Whoever painted the basement took a giant brush and five gallons of gray latex basement paint and slopped it over everything. Door knobs. Door hinges. Metal floor drains. Electrical outlets and the covers. The lock and chain on the door. Not to mention the concrete floor.

There are slops, drips, and globs everywhere. Bristles from the brush left in the dried paint. Corners of trim left unpainted because it was, well, hard. And suddenly, it is my issue. If I just paint over the mess, now I’ve become the sloppy painter that I’m criticizing. And frankly? I don’t want the next owner complaining about me and my workmanship.

  • Any DIY-er knows to take off door hardware when the door is painted. Don’t they?
  • Any DIY-er knows to never use latex paint on metal. Don’t they?
  • Any DIY-er knows not to use oil-based paint on top of something already painted in latex. Don’t they?
  • Any DIY-er knows to take stray bristles out of the wet paint before it dries. Don’t they?
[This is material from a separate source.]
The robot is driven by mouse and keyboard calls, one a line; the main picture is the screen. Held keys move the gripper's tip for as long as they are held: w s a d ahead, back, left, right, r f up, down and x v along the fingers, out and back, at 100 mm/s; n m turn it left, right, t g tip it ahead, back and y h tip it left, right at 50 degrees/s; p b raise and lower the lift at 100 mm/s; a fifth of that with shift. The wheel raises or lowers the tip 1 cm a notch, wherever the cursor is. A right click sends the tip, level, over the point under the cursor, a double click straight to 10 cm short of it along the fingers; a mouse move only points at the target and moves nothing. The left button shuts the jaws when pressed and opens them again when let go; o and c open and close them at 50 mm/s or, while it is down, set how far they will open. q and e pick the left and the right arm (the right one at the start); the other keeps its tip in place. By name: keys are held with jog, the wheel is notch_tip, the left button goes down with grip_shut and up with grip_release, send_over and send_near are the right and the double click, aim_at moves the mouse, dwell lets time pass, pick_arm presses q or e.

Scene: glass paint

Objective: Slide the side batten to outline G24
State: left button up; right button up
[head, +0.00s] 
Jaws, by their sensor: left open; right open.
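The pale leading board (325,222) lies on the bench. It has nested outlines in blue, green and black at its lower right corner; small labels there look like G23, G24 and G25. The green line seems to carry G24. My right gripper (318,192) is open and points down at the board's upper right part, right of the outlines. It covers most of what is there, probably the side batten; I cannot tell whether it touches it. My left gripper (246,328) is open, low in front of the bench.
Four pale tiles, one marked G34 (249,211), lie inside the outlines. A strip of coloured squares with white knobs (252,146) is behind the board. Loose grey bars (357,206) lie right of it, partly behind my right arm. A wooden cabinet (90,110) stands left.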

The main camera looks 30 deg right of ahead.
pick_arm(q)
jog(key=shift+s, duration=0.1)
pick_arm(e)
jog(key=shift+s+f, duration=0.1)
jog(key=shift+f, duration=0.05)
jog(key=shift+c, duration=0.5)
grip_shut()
This is what worries me. What if the DIY trend is just acceptable mediocrity under the guise of pride in accomplishment?

I’m a DIY-er from way back — I helped build my first house starting in 1978, before the first Home Depot even opened its doors — so I’m including myself in this. In the interest of saving money, or pride in accomplishment, or whatever else drives us to do it ourselves, are we accepting a lesser quality than hiring someone who knows how to do it really well?

A few weeks back a blogger posted a photo of a coffee table she had painted. It looked lovely, though the photo was taken outside and there were shadows on the table. A professional furniture painter commented (very rudely) that regular people should not take on projects they can’t do.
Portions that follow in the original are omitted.